REQUEST: Only the lines from the first one through the line with "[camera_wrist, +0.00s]" should be printed, exactly as they appear.

-- START OF SUPPLIED MATERIAL --

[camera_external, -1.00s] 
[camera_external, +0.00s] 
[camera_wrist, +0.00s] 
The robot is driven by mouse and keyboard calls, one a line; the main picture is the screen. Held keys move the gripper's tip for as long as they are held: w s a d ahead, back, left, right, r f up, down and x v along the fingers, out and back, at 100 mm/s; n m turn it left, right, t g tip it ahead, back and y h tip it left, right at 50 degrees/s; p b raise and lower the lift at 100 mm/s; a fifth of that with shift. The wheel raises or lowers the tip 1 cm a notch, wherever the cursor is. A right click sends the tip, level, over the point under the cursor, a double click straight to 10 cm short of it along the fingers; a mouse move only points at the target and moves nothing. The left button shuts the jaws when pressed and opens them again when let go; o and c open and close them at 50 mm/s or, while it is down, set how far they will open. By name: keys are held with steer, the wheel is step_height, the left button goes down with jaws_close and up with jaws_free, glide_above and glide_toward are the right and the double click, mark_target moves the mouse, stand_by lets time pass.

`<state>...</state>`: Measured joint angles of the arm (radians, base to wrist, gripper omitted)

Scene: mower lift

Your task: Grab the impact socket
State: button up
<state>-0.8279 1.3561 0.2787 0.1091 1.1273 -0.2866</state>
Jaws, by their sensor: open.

-- END OF SUPPLIED MATERIAL --

RESPONSE FOR THIS EXERCISE:
[camera_external, -1.00s] 
[camera_external, +0.00s] 
[camera_wrist, +0.00s] 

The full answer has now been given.